── Information provided ──
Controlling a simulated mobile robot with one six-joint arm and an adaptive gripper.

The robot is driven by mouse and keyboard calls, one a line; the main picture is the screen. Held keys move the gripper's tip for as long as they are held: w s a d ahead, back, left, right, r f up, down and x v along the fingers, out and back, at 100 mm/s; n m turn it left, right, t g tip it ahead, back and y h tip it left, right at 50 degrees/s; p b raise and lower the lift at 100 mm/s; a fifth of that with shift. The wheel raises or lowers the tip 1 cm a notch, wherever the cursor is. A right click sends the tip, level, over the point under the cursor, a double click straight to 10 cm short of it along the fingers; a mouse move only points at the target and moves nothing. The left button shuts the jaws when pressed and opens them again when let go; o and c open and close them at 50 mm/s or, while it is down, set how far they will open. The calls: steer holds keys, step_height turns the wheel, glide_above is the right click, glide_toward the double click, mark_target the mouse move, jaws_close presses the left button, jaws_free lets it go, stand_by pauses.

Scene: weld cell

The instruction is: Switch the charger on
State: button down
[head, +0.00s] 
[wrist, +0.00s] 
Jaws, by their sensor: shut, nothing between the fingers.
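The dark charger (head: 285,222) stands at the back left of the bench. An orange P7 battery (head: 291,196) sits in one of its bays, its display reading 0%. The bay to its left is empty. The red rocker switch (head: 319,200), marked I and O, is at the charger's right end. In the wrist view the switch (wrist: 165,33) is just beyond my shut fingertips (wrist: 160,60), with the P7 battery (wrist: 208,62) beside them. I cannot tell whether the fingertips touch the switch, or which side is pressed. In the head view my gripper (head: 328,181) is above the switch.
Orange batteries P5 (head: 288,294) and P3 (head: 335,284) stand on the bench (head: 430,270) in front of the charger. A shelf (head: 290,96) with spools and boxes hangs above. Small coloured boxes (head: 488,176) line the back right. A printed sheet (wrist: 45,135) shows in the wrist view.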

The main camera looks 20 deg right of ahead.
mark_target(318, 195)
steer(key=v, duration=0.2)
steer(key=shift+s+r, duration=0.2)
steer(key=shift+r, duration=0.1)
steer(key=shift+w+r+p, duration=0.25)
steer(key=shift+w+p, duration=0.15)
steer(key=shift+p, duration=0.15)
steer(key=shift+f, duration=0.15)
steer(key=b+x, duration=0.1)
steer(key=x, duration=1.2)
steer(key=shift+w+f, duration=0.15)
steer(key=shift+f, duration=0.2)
───
= Task brief =
Retype the data in full and match it exactly.

= The solution =
Controlling a simulated mobile robot with one six-joint arm and an adaptive gripper.

The robot is driven by mouse and keyboard calls, one a line; the main picture is the screen. Held keys move the gripper's tip for as long as they are held: w s a d ahead, back, left, right, r f up, down and x v along the fingers, out and back, at 100 mm/s; n m turn it left, right, t g tip it ahead, back and y h tip it left, right at 50 degrees/s; p b raise and lower the lift at 100 mm/s; a fifth of that with shift. The wheel raises or lowers the tip 1 cm a notch, wherever the cursor is. A right click sends the tip, level, over the point under the cursor, a double click straight to 10 cm short of it along the fingers; a mouse move only points at the target and moves nothing. The left button shuts the jaws when pressed and opens them again when let go; o and c open and close them at 50 mm/s or, while it is down, set how far they will open. The calls: steer holds keys, step_height turns the wheel, glide_above is the right click, glide_toward the double click, mark_target the mouse move, jaws_close presses the left button, jaws_free lets it go, stand_by pauses.

Scene: weld cell

The instruction is: Switch the charger on
State: button down
[head, +0.00s] 
[wrist, +0.00s] 
Jaws, by their sensor: shut, nothing between the fingers.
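The dark charger (head: 285,222) stands at the back left of the bench. An orange P7 battery (head: 291,196) sits in one of its bays, its display reading 0%. The bay to its left is empty. The red rocker switch (head: 319,200), marked I and O, is at the charger's right end. In the wrist view the switch (wrist: 165,33) is just beyond my shut fingertips (wrist: 160,60), with the P7 battery (wrist: 208,62) beside them. I cannot tell whether the fingertips touch the switch, or which side is pressed. In the head view my gripper (head: 328,181) is above the switch.
Orange batteries P5 (head: 288,294) and P3 (head: 335,284) stand on the bench (head: 430,270) in front of the charger. A shelf (head: 290,96) with spools and boxes hangs above. Small coloured boxes (head: 488,176) line the back right. A printed sheet (wrist: 45,135) shows in the wrist view.

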The main camera looks 20 deg right of ahead.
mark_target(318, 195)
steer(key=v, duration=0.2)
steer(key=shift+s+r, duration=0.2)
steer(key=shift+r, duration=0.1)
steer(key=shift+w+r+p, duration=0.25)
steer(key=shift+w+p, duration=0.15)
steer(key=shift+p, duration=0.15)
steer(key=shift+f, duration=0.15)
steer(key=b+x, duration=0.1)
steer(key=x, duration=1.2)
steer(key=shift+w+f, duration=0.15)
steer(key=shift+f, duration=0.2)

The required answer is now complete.